Written problem »
Your job is to retype all of the data word for word, leaving every image out.

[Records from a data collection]
---

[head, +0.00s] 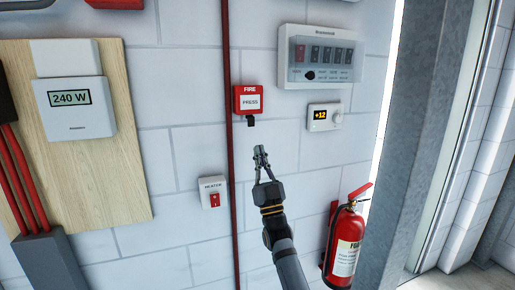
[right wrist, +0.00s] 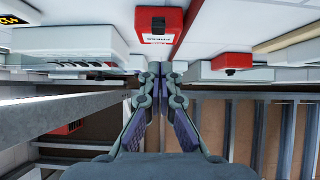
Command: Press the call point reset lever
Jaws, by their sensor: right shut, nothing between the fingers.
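The red fire call point (head: 248,99) is on the white block wall, with a white "PRESS" panel on its front. A small dark reset lever (head: 250,121) hangs from its underside. My right gripper (head: 260,150) is shut and empty, just below the lever and apart from it in the head view. In the right wrist view the call point (right wrist: 158,24) is beyond the shut fingertips (right wrist: 153,68). A dark part, seemingly the lever (right wrist: 158,25), shows on it there. My left gripper is not in view.
A red vertical pipe (head: 231,190) runs just left of the call point. A heater switch (head: 213,192) is lower left, a thermostat (head: 324,117) and a breaker box (head: 321,57) are to the right. A fire extinguisher (head: 345,240) stands lower right. The wall around the lever is clear.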

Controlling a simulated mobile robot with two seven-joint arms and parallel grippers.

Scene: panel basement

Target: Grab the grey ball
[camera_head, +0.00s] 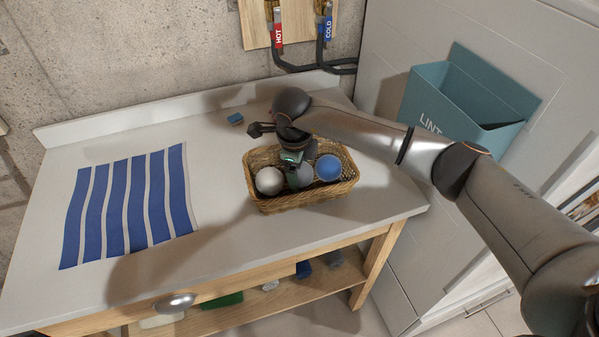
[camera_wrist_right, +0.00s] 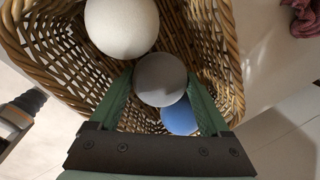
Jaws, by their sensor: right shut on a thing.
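The wicker basket (camera_head: 312,204) stands on the white worktop and holds three balls. The grey ball (camera_head: 306,175) is in the middle, partly hidden by my right gripper (camera_head: 297,178). In the right wrist view the grey ball (camera_wrist_right: 160,79) sits between the two green fingers of my right gripper (camera_wrist_right: 160,95), which is shut on it, still within the basket. A white ball (camera_head: 269,181) lies to its left and a blue ball (camera_head: 328,167) to its right. In the right wrist view the blue ball (camera_wrist_right: 180,118) is partly hidden. My left gripper is out of view.
A blue-and-white striped cloth (camera_head: 130,205) lies on the left of the worktop. A teal lint bin (camera_head: 460,100) is on the right. Hot and cold hoses hang at the back wall.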

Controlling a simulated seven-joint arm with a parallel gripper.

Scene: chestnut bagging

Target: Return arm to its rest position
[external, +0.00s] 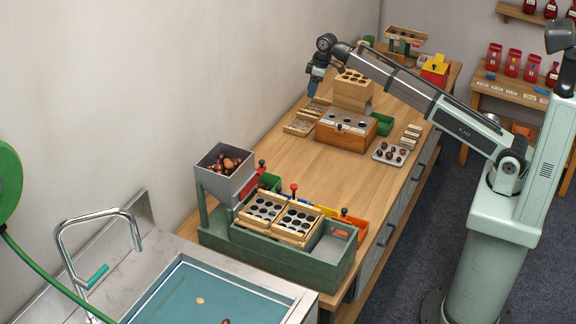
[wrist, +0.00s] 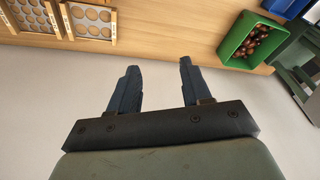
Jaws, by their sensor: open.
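My gripper (external: 312,90) hangs at the far back left of the wooden counter in the external view, beside the wall. In the wrist view my gripper (wrist: 158,82) shows two dark blue fingers spread apart with nothing between them. My arm stretches from its pale green base at the right across to the back of the counter, with the wrist bent downward.
A tall wooden block with holes (external: 352,94) and a wooden box with a metal top (external: 345,130) stand near my gripper. Wooden trays (wrist: 90,18) and a green bin of chestnuts (wrist: 228,42) show in the wrist view. The counter's middle (external: 300,160) is clear.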

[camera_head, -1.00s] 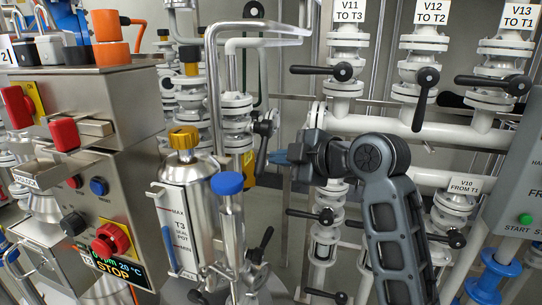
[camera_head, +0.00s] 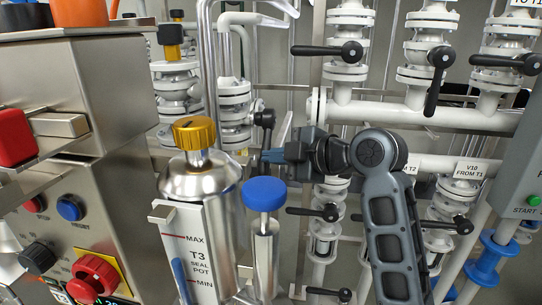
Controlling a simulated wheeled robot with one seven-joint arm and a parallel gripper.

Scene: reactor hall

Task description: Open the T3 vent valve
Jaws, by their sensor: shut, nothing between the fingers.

---

Output below »
[head, +0.00s] 
[right wrist, +0.00s] 
Command: Press the call point reset lever
Jaws, by their sensor: right shut, nothing between the fingers.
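The red fire call point (head: 248,99) is on the white block wall, with a white "PRESS" panel on its front. A small dark reset lever (head: 250,121) hangs from its underside. My right gripper (head: 260,150) is shut and empty, just below the lever and apart from it in the head view. In the right wrist view the call point (right wrist: 158,24) is beyond the shut fingertips (right wrist: 153,68). A dark part, seemingly the lever (right wrist: 158,25), shows on it there. My left gripper is not in view.
A red vertical pipe (head: 231,190) runs just left of the call point. A heater switch (head: 213,192) is lower left, a thermostat (head: 324,117) and a breaker box (head: 321,57) are to the right. A fire extinguisher (head: 345,240) stands lower right. The wall around the lever is clear.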

Controlling a simulated mobile robot with two seven-joint arms and parallel grippers.

Scene: panel basement

Target: Grab the grey ball
[camera_head, +0.00s] 
[camera_wrist_right, +0.00s] 
Jaws, by their sensor: right shut on a thing.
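The wicker basket (camera_head: 312,204) stands on the white worktop and holds three balls. The grey ball (camera_head: 306,175) is in the middle, partly hidden by my right gripper (camera_head: 297,178). In the right wrist view the grey ball (camera_wrist_right: 160,79) sits between the two green fingers of my right gripper (camera_wrist_right: 160,95), which is shut on it, still within the basket. A white ball (camera_head: 269,181) lies to its left and a blue ball (camera_head: 328,167) to its right. In the right wrist view the blue ball (camera_wrist_right: 180,118) is partly hidden. My left gripper is out of view.
A blue-and-white striped cloth (camera_head: 130,205) lies on the left of the worktop. A teal lint bin (camera_head: 460,100) is on the right. Hot and cold hoses hang at the back wall.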

Controlling a simulated seven-joint arm with a parallel gripper.

Scene: chestnut bagging

Target: Return arm to its rest position
[external, +0.00s] 
[wrist, +0.00s] 
Jaws, by their sensor: open.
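My gripper (external: 312,90) hangs at the far back left of the wooden counter in the external view, beside the wall. In the wrist view my gripper (wrist: 158,82) shows two dark blue fingers spread apart with nothing between them. My arm stretches from its pale green base at the right across to the back of the counter, with the wrist bent downward.
A tall wooden block with holes (external: 352,94) and a wooden box with a metal top (external: 345,130) stand near my gripper. Wooden trays (wrist: 90,18) and a green bin of chestnuts (wrist: 228,42) show in the wrist view. The counter's middle (external: 300,160) is clear.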

[camera_head, -1.00s] 
[camera_head, +0.00s] 
Controlling a simulated wheeled robot with one seven-joint arm and a parallel gripper.

Scene: reactor hall

Task description: Open the T3 vent valve
Jaws, by their sensor: shut, nothing between the fingers.

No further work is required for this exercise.